=== DATASET RECORDS ===
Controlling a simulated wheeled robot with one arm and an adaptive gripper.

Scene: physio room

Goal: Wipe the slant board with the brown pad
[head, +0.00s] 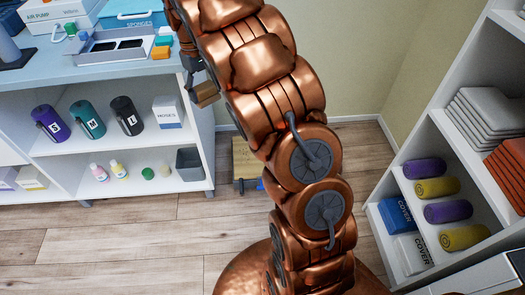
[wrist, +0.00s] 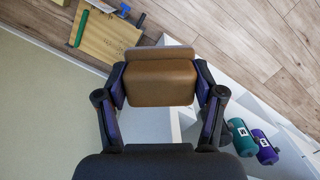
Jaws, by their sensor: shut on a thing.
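The brown pad (head: 207,94) is between the fingers of my gripper (head: 196,88), which is shut on it. In the wrist view the brown pad (wrist: 160,83) spans the gap between the two fingers of my gripper (wrist: 160,90). A light wooden board, which looks like the slant board (head: 243,163), is on the floor past the cabinet's right end, partly hidden behind my arm. The slant board (wrist: 112,40) also shows at the upper left of the wrist view, with a green bar on its left side. The pad is held apart from it, up near the counter's edge.
The blue counter (head: 100,65) at left bears boxes, a tray and coloured blocks. Its shelves (head: 110,152) hold bottles and a grey bin (head: 189,164). A shelf unit (head: 405,190) with rolled towels stands at right. Wooden floor (head: 120,240) is clear in front.

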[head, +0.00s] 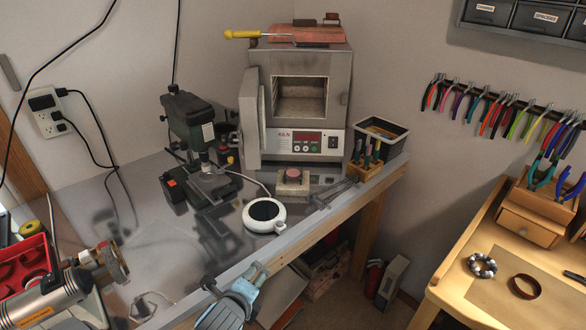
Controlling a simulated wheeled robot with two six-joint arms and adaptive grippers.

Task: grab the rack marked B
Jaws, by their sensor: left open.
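No letter B is legible on any rack in the head view. A wall rack (502,95) holds a row of pliers with coloured handles. A small wooden tool rack (366,172) with several upright tools stands on the metal bench, right of the kiln. A wooden stand (536,208) with pliers sits on the right-hand wooden table. My right gripper is out of view.
A kiln (297,105) with its door open stands at the back of the bench (150,250). A green drill press (192,135), a white round heater (264,215) and a grey bin (381,136) are also there. A floor gap separates the bench from the wooden table (463,290).

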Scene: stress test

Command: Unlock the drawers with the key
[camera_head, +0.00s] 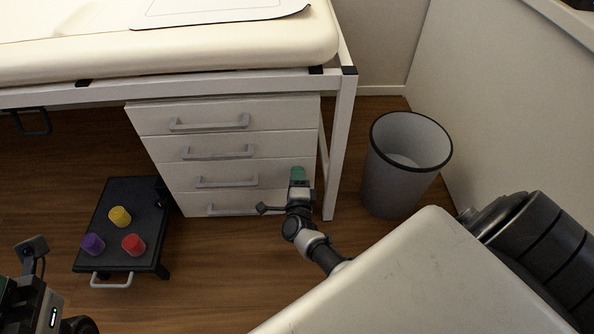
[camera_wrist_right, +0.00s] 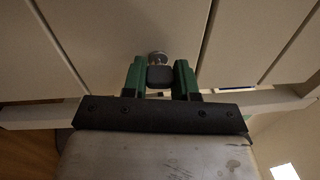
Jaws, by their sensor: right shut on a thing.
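The white drawer unit (camera_head: 218,151) has several drawers with grey bar handles, all closed flush. My right gripper (camera_head: 297,173) is at the right edge of the drawer fronts. In the right wrist view its green fingers (camera_wrist_right: 160,80) are shut on the dark head of the key (camera_wrist_right: 160,76). A round metal lock (camera_wrist_right: 157,57) on the drawer front is directly beyond the key head. I cannot tell how deep the key sits in it. My left arm (camera_head: 35,290) shows at the lower left; its fingertips are not clear.
A padded exam table (camera_head: 180,50) overhangs the drawers, its white leg (camera_head: 342,150) close right of my right gripper. A grey bin (camera_head: 390,180) stands farther right. A black step stool (camera_head: 128,195) with yellow, purple and red cups is at the left. Wooden floor between is clear.

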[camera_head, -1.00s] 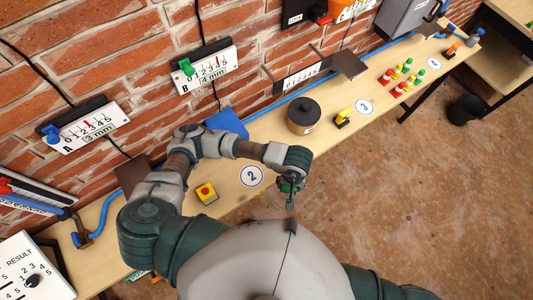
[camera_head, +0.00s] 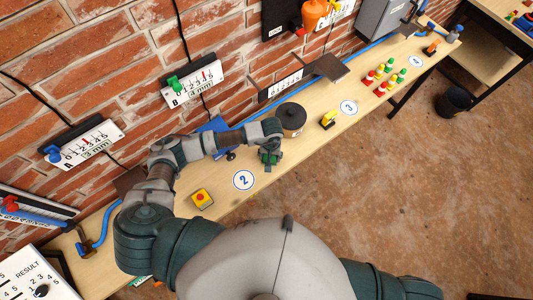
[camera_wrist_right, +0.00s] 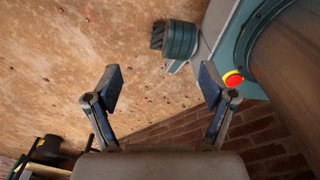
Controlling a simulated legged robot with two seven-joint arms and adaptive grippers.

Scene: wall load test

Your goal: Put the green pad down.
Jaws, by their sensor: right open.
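My left arm reaches over the bench, and its gripper (camera_head: 269,160) is small and low over the bench, right of the round 2 label. Dark green shows at that gripper; I cannot tell whether this is the green pad or part of the gripper, nor whether its jaws are open. No separate green pad can be made out clearly. My right gripper (camera_wrist_right: 160,82) shows in the right wrist view with its two fingers wide apart and nothing between them. It is outside the head view.
The wooden bench (camera_head: 220,207) runs along the brick wall. A dark round canister (camera_head: 291,120) stands just beyond the left gripper. A yellow button box (camera_head: 202,199), a yellow object (camera_head: 328,119) and several coloured pegs (camera_head: 383,78) stand on it.

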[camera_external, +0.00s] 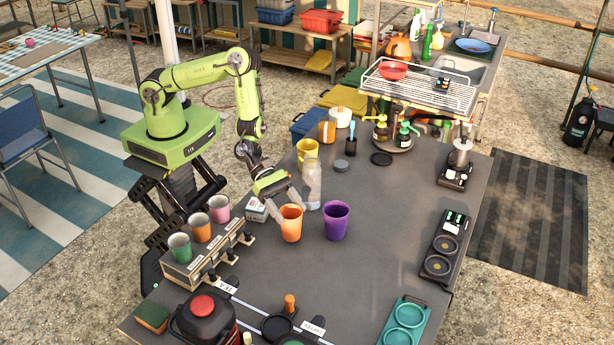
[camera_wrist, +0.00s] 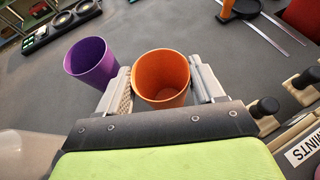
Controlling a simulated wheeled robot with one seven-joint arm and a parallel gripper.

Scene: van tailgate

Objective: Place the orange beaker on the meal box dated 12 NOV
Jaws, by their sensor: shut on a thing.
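My gripper (camera_external: 284,201) is shut on the orange beaker (camera_external: 291,226), which is upright and open at the top. In the wrist view the orange beaker (camera_wrist: 162,80) sits between the two pale fingers of my gripper (camera_wrist: 162,90), and it looks empty. It is at or just above the dark table; I cannot tell whether it touches. A small pale box (camera_external: 256,209) lies just left of my gripper, partly behind it. No 12 NOV date is readable in either view, so I cannot tell whether this is the meal box.
A purple beaker (camera_external: 336,221) stands close right of the orange one. A clear bottle (camera_external: 312,184) is just behind, with a yellow mug (camera_external: 307,152) beyond. A rack (camera_external: 198,262) with several cups is at the left edge. The table's middle right is clear.

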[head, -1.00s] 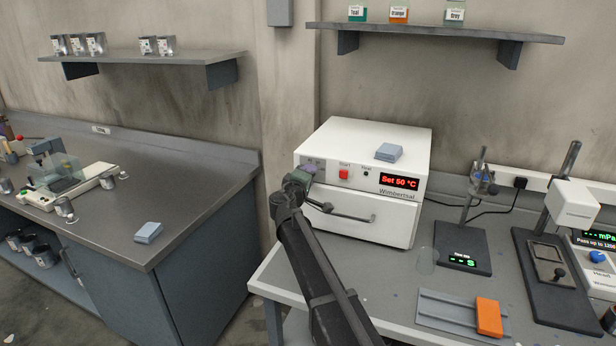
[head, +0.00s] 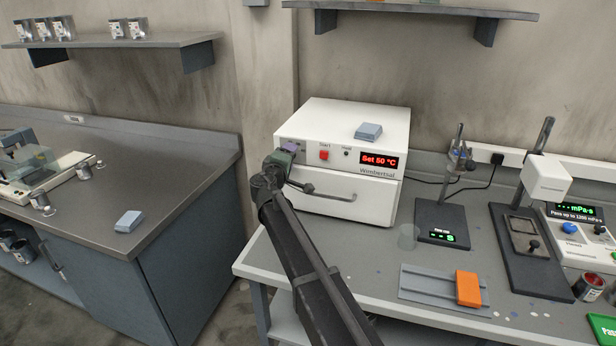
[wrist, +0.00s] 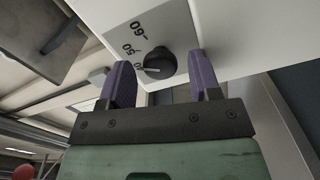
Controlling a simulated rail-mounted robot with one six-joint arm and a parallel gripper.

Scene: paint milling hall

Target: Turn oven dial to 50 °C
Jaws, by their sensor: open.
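The white oven (head: 360,125) stands on the grey bench, its red display (head: 380,161) reading "Set 50 °C". Its black dial (wrist: 160,65) shows in the wrist view, on a grey plate with printed marks, 60 and 50 among them. The dial's pale pointer line points left, toward a mark partly hidden by the knob. My gripper (wrist: 158,85) is open, its purple fingers on either side of the dial and apart from it. In the head view my gripper (head: 287,155) is at the oven's front left, and it hides the dial there.
A red Start button (head: 324,155) sits right of my gripper. The oven drawer's handle (head: 330,192) runs just below. A blue-grey stack (head: 368,131) lies on the oven. A scale (head: 442,223) stands to the right.

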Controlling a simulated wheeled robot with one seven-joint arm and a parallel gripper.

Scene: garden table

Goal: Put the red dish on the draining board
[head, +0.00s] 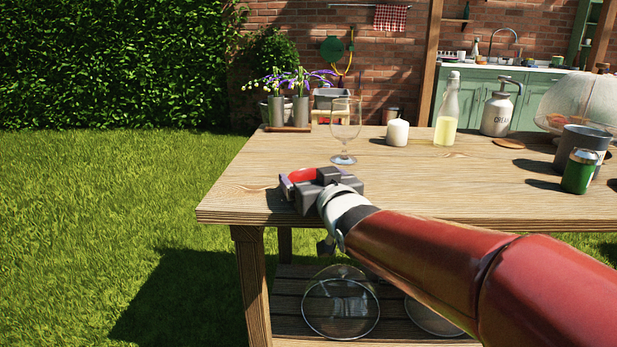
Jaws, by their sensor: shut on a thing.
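My gripper (298,184) is at the left end of the wooden table, low over or at its top. It is shut on the red dish (302,174), whose red upper part shows between the grey gripper parts. The rest of the dish is hidden by the gripper, so I cannot tell whether it touches the table. I cannot make out a draining board in this view.
A wine glass (345,127) stands just behind my gripper on the table (250,190). A candle (397,133), bottle (446,110), cream can (497,112), mesh cover (578,104) and green tin (578,172) stand rightward. The table's front middle is partly clear.

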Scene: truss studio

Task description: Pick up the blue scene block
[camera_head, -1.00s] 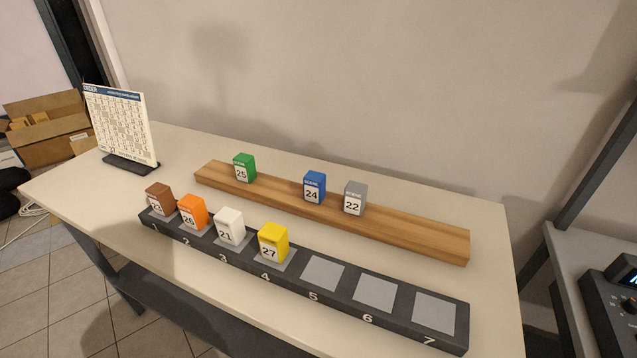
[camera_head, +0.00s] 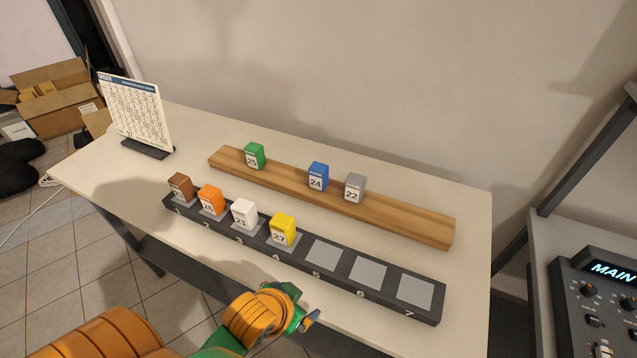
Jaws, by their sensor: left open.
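The blue scene block (camera_head: 318,176), marked 24, stands on the wooden shelf strip (camera_head: 400,217) between the green block (camera_head: 254,155) and the grey block (camera_head: 354,187). Nothing touches it. My left gripper (camera_head: 312,320) is at the lower middle of the head view, in front of the dark numbered rack (camera_head: 342,285). It is open and empty, well apart from the blue block, with the rack between them. My right gripper is not in view.
The rack holds brown (camera_head: 181,187), orange (camera_head: 211,199), white (camera_head: 245,213) and yellow (camera_head: 284,230) blocks on slots 1 to 4. Slots 5 to 7 are empty. An order board (camera_head: 137,112) stands at the table's left. A wall is behind; a console (camera_head: 600,300) is at right.

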=== WORK TO DO ===
Give the lines above again exactly, from the one containing "[camera_external, +0.00s]" to the one containing "Objective: Place the", both included, but leave out the pictures.

=== OUTPUT ===
[camera_external, +0.00s] 
[camera_wrist, +0.00s] 
Controlling a simulated wheeled robot with one seven-joint arm and a parallel gripper.

Scene: van tailgate

Objective: Place the orange beaker on the meal box dated 12 NOV

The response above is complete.